Garlic

Y'all I LOVE LOVE LOVE garlic.  The heavenly scent of onions and mushrooms sauteing in olive oil and fresh garlic?!  I might love that smell more than chocolate- but not more than freshly bathed babies.  It's close though.  Back in the days when I was a religious watcher of Food Network, I remember the Barefoot Contessa made chicken with 40 Cloves of Garlic and I thought it sounded pretty doggone delicious!

Way back when I was a baby cook, and just beginning adulthood, I thought cooking with garlic meant using garlic powder.  It's actually worse than that. I thought I was supposed to use garlic salt powder.  WHAT!?  Good news. I started watching Food Network, and I learned that's not cool.  It's not what the real chefs use.  And I like to do the right thing.  Not to say that garlic powder doesn't have its place, frankly sometimes it does.  I love it in my homemade Taco Seasoning and my Pork Rub.

For years I used "fresh" minced garlic that I bought in little jars from the produce section.  Then I learned that's not totally cool either.  My mother informed me that my brother informed her- fresh garlic is where it's at.  I tried it.  The taste is pretty doggone good.  It's kind of like the difference between a grocery store tomato in July and a tomato from the garden in July.  Fresh garden tomatoes are delicious.  Like- fantastic.  Grocery store tomatoes are okay if you don't have other options.  Are fresh garden tomatoes worth the extra work?  It's the same question you have to ask yourself with fresh garlic:  Is it worth the effort?
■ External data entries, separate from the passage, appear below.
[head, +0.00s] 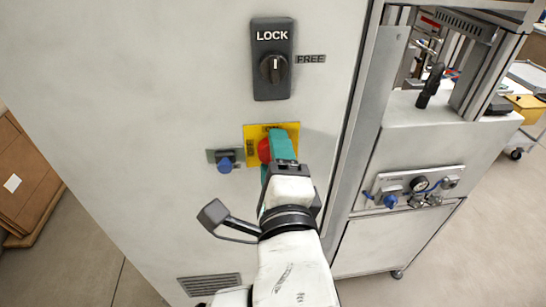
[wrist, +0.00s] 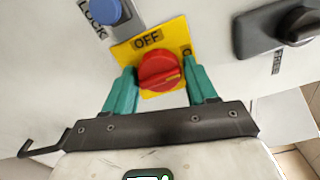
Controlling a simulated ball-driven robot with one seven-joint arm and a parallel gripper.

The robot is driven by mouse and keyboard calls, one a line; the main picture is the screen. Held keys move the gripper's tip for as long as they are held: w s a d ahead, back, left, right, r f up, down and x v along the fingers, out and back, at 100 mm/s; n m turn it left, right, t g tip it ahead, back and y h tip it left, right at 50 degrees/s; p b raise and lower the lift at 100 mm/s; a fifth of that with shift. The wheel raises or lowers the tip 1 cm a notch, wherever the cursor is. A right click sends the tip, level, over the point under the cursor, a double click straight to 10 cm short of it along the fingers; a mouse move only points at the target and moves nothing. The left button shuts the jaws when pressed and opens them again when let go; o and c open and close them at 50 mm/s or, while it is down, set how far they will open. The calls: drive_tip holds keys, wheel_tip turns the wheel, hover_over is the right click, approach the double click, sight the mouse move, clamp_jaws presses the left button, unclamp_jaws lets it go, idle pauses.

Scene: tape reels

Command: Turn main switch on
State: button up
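The main switch is a red rotary knob (head: 264,150) on a yellow plate (head: 251,132) on the light grey cabinet front. In the wrist view the red knob (wrist: 158,71) sits between the teal fingers, and the yellow plate (wrist: 126,53) reads "OFF" above it. A second label at the plate's right is partly covered by a finger. My gripper (head: 279,150) is at the plate. In the wrist view my gripper (wrist: 160,68) is open, with one finger on each side of the knob. A small gap shows on the right; contact on the left is unclear.
A dark LOCK/FREE switch (head: 272,68) is above the plate. A small blue knob (head: 225,165) with its own plate is to the left. A vent (head: 210,284) is low on the cabinet. At the right stands a machine with a gauge panel (head: 415,186).

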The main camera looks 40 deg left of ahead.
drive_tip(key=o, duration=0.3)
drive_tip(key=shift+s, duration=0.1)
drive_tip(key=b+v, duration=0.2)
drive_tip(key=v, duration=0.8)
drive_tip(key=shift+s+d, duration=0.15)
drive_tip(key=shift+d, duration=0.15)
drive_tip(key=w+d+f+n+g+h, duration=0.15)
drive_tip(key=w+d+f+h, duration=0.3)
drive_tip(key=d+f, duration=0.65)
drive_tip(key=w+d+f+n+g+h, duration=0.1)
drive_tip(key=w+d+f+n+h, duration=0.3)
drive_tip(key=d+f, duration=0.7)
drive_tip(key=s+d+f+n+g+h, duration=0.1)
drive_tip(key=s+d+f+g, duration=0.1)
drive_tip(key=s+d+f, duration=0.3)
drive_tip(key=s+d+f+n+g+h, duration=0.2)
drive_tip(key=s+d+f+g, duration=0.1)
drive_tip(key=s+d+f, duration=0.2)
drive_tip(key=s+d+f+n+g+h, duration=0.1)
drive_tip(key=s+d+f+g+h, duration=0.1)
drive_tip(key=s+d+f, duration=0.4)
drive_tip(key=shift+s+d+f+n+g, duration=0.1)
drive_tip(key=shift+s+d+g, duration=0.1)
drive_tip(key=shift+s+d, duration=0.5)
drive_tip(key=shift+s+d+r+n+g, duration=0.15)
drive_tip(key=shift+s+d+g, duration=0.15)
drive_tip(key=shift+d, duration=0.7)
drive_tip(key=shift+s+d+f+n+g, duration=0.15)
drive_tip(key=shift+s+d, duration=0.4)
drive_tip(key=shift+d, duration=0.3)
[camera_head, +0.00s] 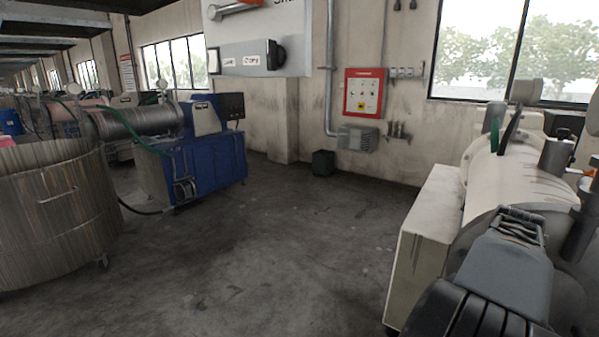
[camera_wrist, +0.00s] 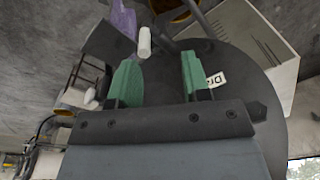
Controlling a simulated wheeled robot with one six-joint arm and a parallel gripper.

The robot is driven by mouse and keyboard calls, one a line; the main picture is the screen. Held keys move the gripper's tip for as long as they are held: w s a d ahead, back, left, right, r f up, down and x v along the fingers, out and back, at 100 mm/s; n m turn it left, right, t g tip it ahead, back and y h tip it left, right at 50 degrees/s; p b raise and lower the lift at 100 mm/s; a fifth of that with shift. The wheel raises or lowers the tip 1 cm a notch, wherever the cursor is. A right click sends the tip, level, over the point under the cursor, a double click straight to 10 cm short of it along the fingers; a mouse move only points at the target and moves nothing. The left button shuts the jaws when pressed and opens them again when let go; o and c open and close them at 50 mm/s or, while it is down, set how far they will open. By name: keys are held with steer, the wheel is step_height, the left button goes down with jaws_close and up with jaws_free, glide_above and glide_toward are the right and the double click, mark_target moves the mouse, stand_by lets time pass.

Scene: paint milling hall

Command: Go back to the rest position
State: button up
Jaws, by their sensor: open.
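My gripper (camera_wrist: 158,60) shows in the wrist view with two green fingers apart and nothing held between them. Beyond the fingers is a dark grey round face (camera_wrist: 235,75) with a partly hidden label that starts "Dr". A small white cylindrical grip (camera_wrist: 145,42) shows close to the left fingertip; I cannot tell whether they touch. In the head view my grey arm reaches in from the lower right, in front of a white milling machine (camera_head: 520,185). I cannot make out my fingers clearly there.
A large metal vat (camera_head: 55,215) on casters stands at left, with a blue machine (camera_head: 210,165) behind it. A red control panel (camera_head: 364,93) hangs on the back wall. A dark bin (camera_head: 323,163) stands below. The middle floor is clear.

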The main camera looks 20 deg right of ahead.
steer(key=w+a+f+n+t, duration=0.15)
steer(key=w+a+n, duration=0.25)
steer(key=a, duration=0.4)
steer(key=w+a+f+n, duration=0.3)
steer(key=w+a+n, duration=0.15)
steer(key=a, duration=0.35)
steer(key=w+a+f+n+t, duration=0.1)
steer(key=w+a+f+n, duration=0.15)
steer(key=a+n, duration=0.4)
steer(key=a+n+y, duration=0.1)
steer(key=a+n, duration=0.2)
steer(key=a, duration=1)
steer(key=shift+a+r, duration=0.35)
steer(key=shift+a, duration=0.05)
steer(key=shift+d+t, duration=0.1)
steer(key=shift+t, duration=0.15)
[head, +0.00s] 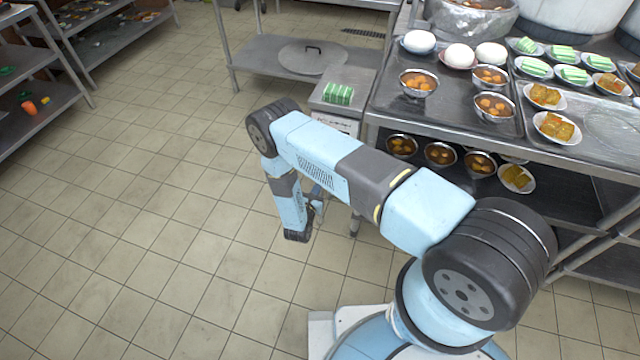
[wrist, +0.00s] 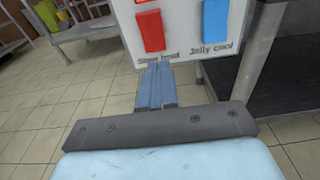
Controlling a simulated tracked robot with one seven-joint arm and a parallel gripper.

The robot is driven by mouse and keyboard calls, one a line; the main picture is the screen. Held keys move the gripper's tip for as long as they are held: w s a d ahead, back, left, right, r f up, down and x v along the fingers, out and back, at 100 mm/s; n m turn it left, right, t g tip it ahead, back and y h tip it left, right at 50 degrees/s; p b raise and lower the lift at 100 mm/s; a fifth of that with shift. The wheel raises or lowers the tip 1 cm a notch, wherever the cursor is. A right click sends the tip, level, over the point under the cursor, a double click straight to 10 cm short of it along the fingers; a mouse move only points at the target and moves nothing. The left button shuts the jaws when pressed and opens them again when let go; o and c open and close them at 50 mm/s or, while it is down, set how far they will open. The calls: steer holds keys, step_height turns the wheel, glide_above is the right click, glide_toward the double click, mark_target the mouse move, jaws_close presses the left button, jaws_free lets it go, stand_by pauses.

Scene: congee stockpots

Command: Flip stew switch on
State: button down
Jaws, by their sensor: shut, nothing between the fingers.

Fresh garlic is frankly- a total pain in the ass.  (Sorry for the strong language, but it's necessary to really get my point across.)  It's true.  It's completely aggravating.  First, you pull a small clove off the bigger bulb.  To get that smaller clove, you have to pull some of that papery, sticky peel away.  It will cling to you, the counter, the knife, your hair, the cabinets, anything within a 20 foot radius.  You'll wave it off your fingers, only for it to get stuck to your other hand, and then instead of chopping garlic, you're waving your hands around like a weirdo.  Finally, you get all the little bits of peel off, you start chopping.  Your hands will smell like garlic, the cutting board smells like garlic, everything smells like garlic.  Which is fine for 10 minutes, and then you're just done with that waft of garlic constantly coming your way.  All of that work and it's like the teeniest amount of garlic, so you do it all again because you misjudged how much garlic you actually wanted (garlic amounts in a recipe are merely recommendations- not hard and fast rules).


After a trip to my brother and sister in law's, I realized a garlic mincer is the ticket. I mean- my sister in law just threw that garlic into the spaghetti sauce without any drama.  Clearly I need the garlic mince.  I bought one.  
 

The first time I used it, I had to dig the garlic out of the little hole thingys.  That was slightly annoying.  The second time, I tried using it a little differently and flung garlic everywhere.  (see it there on the burner, and under the dial for the temperature setting?!) 


Then I decided Holy Unnecessary Efforts Batman.  This is ridiculous.  Why can't I do this?! It's garlic for Pete's Sake.  Even on the Worst Cooks TV show they can successfully use garlic without all this ado.  I'm just a bumbling dork.  So- I will cook with garlic a lot this summer and by August I should be brilliant at mincing it.  I hope.  If not- than whatevs.  There's always little jars of already minced garlic.